[Source material start]

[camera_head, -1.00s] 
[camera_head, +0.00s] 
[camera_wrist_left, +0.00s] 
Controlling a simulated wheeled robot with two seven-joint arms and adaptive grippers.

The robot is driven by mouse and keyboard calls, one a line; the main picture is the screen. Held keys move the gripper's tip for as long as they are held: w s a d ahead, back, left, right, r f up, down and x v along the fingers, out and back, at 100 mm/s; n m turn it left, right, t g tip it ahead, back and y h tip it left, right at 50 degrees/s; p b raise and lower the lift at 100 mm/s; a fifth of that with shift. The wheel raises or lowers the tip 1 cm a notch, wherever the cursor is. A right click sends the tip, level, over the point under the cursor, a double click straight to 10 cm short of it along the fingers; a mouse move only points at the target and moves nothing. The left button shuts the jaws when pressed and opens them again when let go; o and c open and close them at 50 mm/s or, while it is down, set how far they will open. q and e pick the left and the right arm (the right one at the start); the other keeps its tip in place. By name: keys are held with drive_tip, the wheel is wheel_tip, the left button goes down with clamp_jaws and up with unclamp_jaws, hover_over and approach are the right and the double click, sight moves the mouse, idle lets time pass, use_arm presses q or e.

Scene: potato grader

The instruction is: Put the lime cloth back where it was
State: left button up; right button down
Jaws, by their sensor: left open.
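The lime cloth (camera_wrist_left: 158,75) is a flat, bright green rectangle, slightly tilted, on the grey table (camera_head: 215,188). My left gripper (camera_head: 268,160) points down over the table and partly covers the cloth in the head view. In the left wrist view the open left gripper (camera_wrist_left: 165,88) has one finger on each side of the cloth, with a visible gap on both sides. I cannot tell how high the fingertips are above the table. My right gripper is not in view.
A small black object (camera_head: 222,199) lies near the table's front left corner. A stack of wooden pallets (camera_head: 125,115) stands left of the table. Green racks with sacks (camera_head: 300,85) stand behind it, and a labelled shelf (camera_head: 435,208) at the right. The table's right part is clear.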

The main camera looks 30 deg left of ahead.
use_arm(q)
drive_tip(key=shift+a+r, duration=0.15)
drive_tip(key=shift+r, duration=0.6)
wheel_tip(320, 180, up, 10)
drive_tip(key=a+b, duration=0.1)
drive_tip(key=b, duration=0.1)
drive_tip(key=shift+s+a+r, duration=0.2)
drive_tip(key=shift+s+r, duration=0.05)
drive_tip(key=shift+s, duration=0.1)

[Source material end]

• [Set task]: Reproduce the full listing word for word.

• [Response to the exercise]:
[camera_head, -1.00s] 
[camera_head, +0.00s] 
[camera_wrist_left, +0.00s] 
Controlling a simulated wheeled robot with two seven-joint arms and adaptive grippers.

The robot is driven by mouse and keyboard calls, one a line; the main picture is the screen. Held keys move the gripper's tip for as long as they are held: w s a d ahead, back, left, right, r f up, down and x v along the fingers, out and back, at 100 mm/s; n m turn it left, right, t g tip it ahead, back and y h tip it left, right at 50 degrees/s; p b raise and lower the lift at 100 mm/s; a fifth of that with shift. The wheel raises or lowers the tip 1 cm a notch, wherever the cursor is. A right click sends the tip, level, over the point under the cursor, a double click straight to 10 cm short of it along the fingers; a mouse move only points at the target and moves nothing. The left button shuts the jaws when pressed and opens them again when let go; o and c open and close them at 50 mm/s or, while it is down, set how far they will open. q and e pick the left and the right arm (the right one at the start); the other keeps its tip in place. By name: keys are held with drive_tip, the wheel is wheel_tip, the left button goes down with clamp_jaws and up with unclamp_jaws, hover_over and approach are the right and the double click, sight moves the mouse, idle lets time pass, use_arm presses q or e.

Scene: potato grader

The instruction is: Put the lime cloth back where it was
State: left button up; right button down
Jaws, by their sensor: left open.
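The lime cloth (camera_wrist_left: 158,75) is a flat, bright green rectangle, slightly tilted, on the grey table (camera_head: 215,188). My left gripper (camera_head: 268,160) points down over the table and partly covers the cloth in the head view. In the left wrist view the open left gripper (camera_wrist_left: 165,88) has one finger on each side of the cloth, with a visible gap on both sides. I cannot tell how high the fingertips are above the table. My right gripper is not in view.
A small black object (camera_head: 222,199) lies near the table's front left corner. A stack of wooden pallets (camera_head: 125,115) stands left of the table. Green racks with sacks (camera_head: 300,85) stand behind it, and a labelled shelf (camera_head: 435,208) at the right. The table's right part is clear.

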The main camera looks 30 deg left of ahead.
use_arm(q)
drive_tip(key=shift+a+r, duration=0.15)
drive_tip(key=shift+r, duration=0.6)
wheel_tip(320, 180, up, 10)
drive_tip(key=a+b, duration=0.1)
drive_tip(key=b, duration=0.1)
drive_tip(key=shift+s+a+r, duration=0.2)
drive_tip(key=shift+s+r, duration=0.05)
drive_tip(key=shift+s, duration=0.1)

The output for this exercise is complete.